Phew. The good news is Bioware has apparently caved and are planning to re-work things a little. Exactly what that means is still up in their air, but at this stage I’d be prepared to DLC my way to a better ending, whatever that might entail. Bioware, are you listening? I’ll gladly pay for a better ending, one that’s worthy of flying the Alliance flag.
But you know what? Mass Effect 3 is still a fantastic, triple-A title. As a whole, Mass Effect has evolved a little throughout the series, but only to culminate in what is easily the best game of the year thus far.
It’s a passable third-person shooter with quite a decent wave-based co-op multiplayer reminiscent of Left 4 Dead’s survival, or Horde mode in Gears of War, that also features objectives every few waves. The single campaign is where it’s at for the majority of players though, and that’s where Mass Effect shines. The storyline is unparalleled, the pacing, fantastic, and besides that ending that we really shouldn’t be talking about, it has very few, faults.
I’ll admit, there were many times during Mass Effect 3 that I felt something. Reunions with past squad mates in the previous game are particularly heartfelt, as is hilarious dialogue with likeable characters. Mass Effect 3 has managed to pull off one of the hardest hitting emotional aspects of any game I’ve played, and it does it so well. There were times during the game that I sat back and thought: hey, why don’t more games do this? Or, I love how this game manages to evoke some kind of response from the player.
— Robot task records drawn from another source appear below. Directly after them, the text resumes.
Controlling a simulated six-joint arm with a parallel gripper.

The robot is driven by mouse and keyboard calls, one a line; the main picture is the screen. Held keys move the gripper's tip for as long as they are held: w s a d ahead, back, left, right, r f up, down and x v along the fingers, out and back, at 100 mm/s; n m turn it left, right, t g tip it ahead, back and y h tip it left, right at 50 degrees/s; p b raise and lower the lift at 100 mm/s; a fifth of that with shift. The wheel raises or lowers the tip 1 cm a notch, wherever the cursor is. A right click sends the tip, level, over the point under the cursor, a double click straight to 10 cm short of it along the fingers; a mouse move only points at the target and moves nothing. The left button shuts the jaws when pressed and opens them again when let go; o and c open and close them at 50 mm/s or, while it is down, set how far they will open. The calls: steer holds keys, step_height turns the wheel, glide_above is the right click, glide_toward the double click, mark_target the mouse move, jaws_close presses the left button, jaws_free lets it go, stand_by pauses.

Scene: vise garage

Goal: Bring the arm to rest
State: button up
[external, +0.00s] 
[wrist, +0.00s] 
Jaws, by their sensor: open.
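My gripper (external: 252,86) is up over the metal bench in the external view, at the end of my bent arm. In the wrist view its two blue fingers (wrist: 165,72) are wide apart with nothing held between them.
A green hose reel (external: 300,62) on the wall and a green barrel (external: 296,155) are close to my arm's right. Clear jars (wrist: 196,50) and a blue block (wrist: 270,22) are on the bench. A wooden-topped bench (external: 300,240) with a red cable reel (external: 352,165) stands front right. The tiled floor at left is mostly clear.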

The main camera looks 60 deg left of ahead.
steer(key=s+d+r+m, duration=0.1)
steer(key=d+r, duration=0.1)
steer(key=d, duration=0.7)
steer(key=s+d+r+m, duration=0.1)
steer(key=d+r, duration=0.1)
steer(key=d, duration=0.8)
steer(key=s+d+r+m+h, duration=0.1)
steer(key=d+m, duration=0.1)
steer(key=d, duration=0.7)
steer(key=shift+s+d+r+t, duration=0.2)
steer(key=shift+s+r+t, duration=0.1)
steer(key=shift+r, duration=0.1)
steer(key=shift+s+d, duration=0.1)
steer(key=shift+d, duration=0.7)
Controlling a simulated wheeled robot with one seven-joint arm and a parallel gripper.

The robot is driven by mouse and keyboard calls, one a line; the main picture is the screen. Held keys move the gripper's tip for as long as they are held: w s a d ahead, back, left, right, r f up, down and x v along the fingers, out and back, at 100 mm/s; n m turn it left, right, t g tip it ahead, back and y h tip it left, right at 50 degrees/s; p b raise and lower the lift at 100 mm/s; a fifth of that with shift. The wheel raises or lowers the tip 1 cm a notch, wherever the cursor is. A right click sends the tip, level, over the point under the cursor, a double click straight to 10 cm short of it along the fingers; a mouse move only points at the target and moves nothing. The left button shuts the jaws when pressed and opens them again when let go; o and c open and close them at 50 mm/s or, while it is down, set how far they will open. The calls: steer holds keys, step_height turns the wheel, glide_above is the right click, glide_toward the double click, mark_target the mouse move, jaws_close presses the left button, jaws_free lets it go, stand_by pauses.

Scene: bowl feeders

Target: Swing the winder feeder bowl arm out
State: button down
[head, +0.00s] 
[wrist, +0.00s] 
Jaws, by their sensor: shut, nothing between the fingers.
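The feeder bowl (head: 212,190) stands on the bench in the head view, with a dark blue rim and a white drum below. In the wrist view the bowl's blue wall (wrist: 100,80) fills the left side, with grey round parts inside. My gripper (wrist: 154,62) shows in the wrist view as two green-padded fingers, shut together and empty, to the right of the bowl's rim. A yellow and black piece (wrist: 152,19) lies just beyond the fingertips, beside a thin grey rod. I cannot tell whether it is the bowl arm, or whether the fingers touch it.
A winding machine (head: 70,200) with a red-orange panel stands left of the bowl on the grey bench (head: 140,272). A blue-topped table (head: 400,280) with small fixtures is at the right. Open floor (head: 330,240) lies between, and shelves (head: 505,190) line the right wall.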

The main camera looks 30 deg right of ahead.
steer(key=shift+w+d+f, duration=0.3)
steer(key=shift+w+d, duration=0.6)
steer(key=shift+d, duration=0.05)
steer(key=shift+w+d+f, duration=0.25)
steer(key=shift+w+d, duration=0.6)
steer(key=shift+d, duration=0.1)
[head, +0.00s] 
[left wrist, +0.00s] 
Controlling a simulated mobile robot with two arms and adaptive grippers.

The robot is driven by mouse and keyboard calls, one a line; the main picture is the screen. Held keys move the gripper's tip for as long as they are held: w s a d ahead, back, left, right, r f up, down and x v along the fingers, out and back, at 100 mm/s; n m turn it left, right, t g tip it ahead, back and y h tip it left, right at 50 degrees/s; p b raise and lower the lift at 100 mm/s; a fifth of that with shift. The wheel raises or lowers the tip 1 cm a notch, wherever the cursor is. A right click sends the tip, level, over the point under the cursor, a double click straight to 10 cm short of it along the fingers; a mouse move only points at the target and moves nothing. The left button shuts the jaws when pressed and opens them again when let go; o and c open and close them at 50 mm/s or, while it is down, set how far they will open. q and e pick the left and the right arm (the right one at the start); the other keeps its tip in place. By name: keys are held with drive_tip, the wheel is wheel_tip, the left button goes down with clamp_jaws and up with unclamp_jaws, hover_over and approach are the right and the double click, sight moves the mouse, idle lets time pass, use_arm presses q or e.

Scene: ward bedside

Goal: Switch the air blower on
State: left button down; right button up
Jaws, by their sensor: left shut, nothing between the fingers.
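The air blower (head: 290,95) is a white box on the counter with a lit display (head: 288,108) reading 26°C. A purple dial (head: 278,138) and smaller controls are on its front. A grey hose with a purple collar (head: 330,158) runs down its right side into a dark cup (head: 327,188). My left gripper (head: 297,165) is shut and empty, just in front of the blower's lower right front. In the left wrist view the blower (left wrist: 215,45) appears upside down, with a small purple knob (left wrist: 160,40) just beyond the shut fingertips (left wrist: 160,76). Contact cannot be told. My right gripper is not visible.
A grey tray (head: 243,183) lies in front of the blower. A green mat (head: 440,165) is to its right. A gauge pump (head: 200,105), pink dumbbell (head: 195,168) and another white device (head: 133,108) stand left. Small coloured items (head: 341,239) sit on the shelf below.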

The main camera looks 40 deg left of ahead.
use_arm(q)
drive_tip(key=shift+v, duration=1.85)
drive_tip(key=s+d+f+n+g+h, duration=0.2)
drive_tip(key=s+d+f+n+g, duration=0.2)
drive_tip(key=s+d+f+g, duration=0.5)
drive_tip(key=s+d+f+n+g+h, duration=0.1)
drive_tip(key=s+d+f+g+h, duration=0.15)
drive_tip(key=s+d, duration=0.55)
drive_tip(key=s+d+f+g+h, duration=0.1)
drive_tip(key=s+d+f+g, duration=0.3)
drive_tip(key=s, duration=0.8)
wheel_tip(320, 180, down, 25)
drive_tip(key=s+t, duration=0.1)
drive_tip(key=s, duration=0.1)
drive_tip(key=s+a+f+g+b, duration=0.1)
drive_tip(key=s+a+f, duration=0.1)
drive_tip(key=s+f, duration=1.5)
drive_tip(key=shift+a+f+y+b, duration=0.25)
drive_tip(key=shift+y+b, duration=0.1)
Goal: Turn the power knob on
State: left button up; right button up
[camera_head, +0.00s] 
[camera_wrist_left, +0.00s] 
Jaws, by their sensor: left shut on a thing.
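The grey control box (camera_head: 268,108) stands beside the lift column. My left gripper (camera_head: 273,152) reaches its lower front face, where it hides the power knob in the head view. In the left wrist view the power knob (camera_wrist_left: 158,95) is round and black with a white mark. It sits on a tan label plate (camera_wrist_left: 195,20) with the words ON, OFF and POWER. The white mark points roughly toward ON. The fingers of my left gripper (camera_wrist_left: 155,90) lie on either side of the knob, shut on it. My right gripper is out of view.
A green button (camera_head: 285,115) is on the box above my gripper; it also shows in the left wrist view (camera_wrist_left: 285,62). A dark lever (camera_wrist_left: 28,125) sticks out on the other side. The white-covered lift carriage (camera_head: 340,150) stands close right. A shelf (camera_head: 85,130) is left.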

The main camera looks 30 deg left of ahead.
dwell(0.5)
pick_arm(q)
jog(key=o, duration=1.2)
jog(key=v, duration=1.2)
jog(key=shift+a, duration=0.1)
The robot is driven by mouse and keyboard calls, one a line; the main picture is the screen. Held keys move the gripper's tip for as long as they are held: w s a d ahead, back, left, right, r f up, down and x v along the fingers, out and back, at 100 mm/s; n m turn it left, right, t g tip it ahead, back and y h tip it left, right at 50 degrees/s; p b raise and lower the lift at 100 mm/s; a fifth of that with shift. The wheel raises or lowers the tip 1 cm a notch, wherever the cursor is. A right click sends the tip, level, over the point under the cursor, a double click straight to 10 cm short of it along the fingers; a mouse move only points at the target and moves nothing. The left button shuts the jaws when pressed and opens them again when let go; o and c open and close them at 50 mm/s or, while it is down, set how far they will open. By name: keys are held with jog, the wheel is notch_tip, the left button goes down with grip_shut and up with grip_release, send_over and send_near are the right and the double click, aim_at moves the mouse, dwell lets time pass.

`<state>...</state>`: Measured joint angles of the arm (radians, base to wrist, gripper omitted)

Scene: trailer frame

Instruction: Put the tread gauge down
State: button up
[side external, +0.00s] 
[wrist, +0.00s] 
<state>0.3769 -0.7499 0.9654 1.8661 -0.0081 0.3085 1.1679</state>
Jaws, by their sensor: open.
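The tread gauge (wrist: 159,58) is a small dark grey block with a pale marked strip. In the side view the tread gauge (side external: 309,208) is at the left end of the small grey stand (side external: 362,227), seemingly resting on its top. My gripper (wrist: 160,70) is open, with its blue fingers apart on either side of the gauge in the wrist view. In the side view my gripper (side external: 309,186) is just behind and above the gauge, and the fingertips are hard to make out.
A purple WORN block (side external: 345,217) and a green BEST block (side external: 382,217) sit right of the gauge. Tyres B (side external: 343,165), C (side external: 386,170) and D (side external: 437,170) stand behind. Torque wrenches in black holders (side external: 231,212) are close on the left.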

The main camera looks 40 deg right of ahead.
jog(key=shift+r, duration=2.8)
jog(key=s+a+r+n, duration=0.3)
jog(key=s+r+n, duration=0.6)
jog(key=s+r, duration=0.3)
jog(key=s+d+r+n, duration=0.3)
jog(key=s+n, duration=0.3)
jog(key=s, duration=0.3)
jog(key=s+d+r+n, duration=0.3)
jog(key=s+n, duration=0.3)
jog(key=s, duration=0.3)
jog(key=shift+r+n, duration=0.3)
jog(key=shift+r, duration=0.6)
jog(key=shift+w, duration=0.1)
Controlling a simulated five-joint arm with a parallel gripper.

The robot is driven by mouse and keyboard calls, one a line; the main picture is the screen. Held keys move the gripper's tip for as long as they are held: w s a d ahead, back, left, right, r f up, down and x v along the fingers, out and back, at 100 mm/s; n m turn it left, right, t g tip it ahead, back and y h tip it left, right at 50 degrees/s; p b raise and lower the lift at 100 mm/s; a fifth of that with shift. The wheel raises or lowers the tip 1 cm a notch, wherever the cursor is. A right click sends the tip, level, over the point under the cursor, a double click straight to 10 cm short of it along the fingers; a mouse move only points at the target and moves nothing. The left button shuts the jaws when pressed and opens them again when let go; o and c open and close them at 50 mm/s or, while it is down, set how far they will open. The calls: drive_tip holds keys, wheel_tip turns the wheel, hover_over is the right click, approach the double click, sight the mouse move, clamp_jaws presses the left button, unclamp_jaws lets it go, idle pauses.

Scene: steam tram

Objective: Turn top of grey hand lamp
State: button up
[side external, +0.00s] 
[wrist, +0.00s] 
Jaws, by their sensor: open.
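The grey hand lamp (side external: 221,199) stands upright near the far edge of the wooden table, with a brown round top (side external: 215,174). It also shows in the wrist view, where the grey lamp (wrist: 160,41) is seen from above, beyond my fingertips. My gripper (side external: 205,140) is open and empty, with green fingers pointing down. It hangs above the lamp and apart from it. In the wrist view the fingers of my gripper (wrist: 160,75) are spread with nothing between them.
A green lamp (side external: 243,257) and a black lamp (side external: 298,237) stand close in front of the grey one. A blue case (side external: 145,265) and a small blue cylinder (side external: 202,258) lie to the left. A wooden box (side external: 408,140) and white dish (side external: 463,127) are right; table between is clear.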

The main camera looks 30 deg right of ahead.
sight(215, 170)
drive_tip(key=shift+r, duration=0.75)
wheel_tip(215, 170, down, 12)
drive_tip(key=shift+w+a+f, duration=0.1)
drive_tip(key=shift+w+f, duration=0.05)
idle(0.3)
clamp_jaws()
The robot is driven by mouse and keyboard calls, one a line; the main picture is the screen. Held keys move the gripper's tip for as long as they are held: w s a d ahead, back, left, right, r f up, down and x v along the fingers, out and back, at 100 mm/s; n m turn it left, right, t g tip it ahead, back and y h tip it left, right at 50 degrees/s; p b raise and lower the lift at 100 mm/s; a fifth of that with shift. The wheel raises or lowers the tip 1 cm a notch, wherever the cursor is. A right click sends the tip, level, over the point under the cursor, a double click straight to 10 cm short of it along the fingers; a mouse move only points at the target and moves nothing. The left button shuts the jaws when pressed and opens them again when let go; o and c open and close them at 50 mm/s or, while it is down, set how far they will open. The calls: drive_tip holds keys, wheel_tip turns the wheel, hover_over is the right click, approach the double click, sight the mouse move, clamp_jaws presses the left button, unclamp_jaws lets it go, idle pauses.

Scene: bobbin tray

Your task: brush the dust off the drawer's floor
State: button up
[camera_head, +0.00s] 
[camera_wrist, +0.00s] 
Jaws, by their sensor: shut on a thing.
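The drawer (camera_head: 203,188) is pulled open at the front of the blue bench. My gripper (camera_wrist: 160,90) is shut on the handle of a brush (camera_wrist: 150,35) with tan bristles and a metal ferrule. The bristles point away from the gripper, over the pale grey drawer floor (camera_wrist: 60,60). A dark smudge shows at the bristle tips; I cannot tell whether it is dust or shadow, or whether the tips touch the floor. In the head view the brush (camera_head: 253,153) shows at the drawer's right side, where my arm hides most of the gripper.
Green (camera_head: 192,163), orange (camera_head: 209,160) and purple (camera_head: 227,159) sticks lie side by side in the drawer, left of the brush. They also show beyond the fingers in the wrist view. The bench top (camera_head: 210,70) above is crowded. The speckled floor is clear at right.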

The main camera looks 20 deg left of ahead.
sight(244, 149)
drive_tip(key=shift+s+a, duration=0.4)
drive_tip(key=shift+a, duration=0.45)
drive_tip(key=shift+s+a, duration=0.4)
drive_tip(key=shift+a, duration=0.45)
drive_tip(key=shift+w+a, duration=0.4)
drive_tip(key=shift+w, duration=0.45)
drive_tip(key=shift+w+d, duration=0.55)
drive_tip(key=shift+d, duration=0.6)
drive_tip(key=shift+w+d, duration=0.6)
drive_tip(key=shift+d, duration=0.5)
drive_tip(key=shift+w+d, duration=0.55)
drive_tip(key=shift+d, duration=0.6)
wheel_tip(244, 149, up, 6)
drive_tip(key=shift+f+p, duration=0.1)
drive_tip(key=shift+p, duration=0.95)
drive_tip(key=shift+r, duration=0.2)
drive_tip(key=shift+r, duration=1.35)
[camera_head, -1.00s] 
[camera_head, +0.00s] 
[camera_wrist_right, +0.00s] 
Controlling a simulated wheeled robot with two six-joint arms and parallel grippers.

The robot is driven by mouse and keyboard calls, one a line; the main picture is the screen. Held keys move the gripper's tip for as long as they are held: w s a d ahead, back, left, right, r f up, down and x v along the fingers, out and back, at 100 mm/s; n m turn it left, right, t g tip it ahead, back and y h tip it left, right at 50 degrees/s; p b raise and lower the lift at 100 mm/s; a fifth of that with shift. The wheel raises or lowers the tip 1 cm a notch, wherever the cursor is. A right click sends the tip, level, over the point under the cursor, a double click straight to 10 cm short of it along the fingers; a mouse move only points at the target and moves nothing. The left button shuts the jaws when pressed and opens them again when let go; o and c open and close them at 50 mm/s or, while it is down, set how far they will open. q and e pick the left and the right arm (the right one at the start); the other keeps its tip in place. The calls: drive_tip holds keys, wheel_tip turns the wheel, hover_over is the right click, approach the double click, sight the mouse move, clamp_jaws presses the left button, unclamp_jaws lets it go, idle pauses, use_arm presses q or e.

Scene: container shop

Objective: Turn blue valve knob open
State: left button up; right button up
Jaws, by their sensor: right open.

The down time between missions isn’t as frantic as the main storyline, and there are periods where you’ll be standing around on the Citadel trying to work out where you’re going/doing next, but it’s all good. All part of the package, if you will. Mass Effect 3 is, in my opinion, the pinnacle of gaming today, whether you think the ending sucked or not.
Mass Effect 3 is the very definition of Role Playing Game, with one of the most epic plots that’s as engaging as it is compelling — triple that if you’ve played the previous games; if you get sucked in, hang on and take a deep breath — you’re in for one crazy ride.